While in Brockville, it seemed a good idea to slip back across the border for lunch at a Chinese buffet.

July 20th, 2013, 4am

When I used to cross this border regularly in the seventies, I believed in the foolishness of such boundaries. People are people, humans are humans, and the nation-state will soon fade away as world government becomes a reality. Cultures, I thought, would, and should, endure. Meanwhile, the nations of the world should unite in a new universal system of justice and governance. In the eighties and nineties, I was a little less naive, but I still believed that the global risk of nuclear war and of what we now call ‘climate change’ would bring the world together. I don’t have much to say about all that now, though I know what I think.

Of course, for many thousands of years this borderland was densely occupied by well governed, prosperous, and culturally sophisticated tribes living along the banks of the great river we now call the St. Lawrence. Loosely formed tribal boundaries existed and were carefully observed, although formal alliances were common, trade routes covered the two continents, and hunting territories were often shared.

“For the Iroquois tribes who lived along the St. Lawrence Seaway, the establishment of a border between the United States and Canada was a particularly sensitive issue: were they citizens of both countries, or of neither? Each July, members of the Indian Defense League of America march across this bridge on the border to commemorate an important victory. The Indian Defense League was founded in 1926 by Chief Clinton Rickard, a Tuscarora. In 1928, the league, based primarily within the Six Iroquois Nations of New York and Canada, established unrestricted rights for Indians to trade and travel across the U.S./Canadian border. The league argued that these rights were already guaranteed by the Jay Treaty of 1794 and the Treaty of Ghent in 1814. But it was not until 1969 that the Canadian government recognized these rights and allowed Indians to exchange goods across the border duty-free. ” (http://tuscaroras.com/pages/borderE.html)

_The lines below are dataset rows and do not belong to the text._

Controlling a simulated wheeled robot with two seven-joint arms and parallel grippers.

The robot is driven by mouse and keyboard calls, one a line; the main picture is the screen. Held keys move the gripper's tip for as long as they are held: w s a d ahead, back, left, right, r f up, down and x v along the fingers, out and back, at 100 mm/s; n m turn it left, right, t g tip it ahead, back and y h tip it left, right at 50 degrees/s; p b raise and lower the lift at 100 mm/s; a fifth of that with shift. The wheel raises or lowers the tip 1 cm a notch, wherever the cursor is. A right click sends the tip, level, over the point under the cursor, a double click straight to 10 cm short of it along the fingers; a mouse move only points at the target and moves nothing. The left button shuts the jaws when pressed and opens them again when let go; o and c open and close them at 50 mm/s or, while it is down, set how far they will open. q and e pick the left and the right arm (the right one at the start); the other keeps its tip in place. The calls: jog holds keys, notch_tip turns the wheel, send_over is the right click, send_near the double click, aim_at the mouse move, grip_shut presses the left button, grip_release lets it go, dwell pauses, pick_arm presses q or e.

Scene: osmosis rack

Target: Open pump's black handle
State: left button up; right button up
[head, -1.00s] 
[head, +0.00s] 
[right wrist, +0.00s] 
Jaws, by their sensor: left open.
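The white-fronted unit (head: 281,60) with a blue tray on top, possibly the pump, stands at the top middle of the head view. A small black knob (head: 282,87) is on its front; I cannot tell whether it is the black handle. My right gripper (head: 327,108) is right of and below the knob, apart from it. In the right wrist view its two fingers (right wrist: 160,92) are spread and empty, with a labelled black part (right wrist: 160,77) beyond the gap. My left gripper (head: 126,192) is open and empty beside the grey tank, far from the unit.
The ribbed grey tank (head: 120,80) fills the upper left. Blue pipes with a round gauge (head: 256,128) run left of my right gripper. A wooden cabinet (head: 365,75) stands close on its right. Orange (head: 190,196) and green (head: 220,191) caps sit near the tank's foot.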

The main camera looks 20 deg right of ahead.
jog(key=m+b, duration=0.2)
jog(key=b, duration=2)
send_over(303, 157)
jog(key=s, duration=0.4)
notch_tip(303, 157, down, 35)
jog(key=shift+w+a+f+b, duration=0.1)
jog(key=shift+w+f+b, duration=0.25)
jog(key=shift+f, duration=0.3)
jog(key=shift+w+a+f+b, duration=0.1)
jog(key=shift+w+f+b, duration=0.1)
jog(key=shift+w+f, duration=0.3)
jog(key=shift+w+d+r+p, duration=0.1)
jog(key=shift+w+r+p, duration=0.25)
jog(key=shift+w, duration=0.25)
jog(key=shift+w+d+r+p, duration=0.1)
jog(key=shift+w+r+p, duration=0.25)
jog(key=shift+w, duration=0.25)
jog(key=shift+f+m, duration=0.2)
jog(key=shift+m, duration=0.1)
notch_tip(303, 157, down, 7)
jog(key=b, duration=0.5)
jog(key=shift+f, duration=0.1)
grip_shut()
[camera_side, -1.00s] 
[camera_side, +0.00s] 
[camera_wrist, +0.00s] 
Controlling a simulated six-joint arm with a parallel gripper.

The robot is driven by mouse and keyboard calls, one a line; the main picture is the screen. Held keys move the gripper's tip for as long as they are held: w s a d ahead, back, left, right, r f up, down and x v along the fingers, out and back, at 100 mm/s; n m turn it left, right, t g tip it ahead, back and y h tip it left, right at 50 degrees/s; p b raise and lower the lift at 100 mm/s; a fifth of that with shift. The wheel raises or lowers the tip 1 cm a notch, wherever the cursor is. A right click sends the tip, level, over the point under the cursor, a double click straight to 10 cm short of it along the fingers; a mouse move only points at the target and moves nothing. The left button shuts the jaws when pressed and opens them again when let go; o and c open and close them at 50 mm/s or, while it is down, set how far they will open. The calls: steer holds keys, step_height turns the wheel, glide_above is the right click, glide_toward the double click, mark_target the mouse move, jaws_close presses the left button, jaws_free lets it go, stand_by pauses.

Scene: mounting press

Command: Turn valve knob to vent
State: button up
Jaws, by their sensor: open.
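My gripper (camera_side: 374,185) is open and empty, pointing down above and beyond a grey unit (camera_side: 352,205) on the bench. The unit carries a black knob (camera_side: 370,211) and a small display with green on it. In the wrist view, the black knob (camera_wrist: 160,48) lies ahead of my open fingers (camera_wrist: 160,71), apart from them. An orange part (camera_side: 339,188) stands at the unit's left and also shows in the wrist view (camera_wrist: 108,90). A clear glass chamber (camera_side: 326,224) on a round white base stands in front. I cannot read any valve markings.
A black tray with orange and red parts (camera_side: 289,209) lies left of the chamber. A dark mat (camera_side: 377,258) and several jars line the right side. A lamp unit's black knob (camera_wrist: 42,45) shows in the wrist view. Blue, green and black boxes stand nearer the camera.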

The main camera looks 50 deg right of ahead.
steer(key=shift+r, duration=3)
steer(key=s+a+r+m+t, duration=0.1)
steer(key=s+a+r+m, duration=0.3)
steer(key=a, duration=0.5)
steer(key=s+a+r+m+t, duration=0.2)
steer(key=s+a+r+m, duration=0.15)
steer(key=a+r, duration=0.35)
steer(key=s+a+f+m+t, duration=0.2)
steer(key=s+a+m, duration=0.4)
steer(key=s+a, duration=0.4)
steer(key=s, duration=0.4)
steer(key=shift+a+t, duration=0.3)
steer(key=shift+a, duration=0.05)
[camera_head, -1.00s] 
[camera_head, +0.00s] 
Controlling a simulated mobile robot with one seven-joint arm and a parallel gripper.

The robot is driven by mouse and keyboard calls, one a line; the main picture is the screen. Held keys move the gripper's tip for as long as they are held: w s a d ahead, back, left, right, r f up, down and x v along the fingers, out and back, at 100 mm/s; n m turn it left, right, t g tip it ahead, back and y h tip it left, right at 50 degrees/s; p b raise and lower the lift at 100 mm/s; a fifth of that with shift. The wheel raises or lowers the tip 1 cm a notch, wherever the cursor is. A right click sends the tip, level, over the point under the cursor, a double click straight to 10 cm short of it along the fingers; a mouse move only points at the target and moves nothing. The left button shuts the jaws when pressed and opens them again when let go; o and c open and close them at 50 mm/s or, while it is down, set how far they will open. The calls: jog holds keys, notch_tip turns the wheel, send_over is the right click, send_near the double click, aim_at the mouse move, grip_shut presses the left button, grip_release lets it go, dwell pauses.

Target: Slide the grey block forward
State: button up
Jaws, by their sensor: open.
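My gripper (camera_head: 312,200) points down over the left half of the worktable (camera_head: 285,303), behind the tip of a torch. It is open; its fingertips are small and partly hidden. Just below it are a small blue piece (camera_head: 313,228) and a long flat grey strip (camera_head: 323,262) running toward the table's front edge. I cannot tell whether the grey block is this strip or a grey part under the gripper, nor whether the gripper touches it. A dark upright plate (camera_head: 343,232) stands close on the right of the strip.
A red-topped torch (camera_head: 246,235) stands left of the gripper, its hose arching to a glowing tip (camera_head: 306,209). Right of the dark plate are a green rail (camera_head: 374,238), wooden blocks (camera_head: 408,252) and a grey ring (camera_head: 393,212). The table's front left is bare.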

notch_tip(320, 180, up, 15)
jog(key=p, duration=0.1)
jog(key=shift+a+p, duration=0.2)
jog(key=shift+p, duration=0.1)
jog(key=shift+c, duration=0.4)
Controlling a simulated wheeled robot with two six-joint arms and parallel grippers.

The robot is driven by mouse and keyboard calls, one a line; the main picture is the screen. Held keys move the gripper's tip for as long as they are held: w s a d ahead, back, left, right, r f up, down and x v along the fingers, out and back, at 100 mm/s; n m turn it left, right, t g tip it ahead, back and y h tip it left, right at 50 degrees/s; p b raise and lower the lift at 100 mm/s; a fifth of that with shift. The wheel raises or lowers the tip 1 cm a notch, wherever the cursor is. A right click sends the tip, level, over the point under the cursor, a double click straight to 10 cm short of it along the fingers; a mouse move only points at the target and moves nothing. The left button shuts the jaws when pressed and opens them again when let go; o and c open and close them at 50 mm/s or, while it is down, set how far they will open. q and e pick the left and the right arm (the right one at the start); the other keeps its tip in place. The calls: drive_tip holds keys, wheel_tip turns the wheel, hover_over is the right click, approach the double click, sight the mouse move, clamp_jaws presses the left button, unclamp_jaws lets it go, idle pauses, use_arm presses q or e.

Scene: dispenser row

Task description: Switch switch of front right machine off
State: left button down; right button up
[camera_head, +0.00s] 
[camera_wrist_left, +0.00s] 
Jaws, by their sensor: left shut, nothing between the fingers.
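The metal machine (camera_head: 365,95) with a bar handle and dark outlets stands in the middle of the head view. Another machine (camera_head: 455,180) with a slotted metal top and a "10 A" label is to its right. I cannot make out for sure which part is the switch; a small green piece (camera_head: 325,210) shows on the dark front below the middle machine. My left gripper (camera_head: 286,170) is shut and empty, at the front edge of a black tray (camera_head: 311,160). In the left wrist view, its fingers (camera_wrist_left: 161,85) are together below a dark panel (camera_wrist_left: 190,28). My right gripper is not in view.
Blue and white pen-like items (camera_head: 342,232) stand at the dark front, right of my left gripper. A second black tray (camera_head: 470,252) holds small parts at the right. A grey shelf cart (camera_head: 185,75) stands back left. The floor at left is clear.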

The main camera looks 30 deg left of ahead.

The U.S./Mexican border is far more problematic for native peoples, such as the Yuma, Apache, Yaqui, Pima, and Kickapoo. These tribes have a website that details the enormous hardships this border has created, especially since the eighties when the U.S. became so distressingly paranoid and irrational in its militaristic attempts to simply close down the border. For a useful, objective (read non-hysterical) account, check out: http://indigenouspeoplesandtheborder.wikispaces.com/ One of the Pima tribes, the Tohono O’odham have 25,000 living in southern Arizona and also several thousand more in northern Sonora, Mexico.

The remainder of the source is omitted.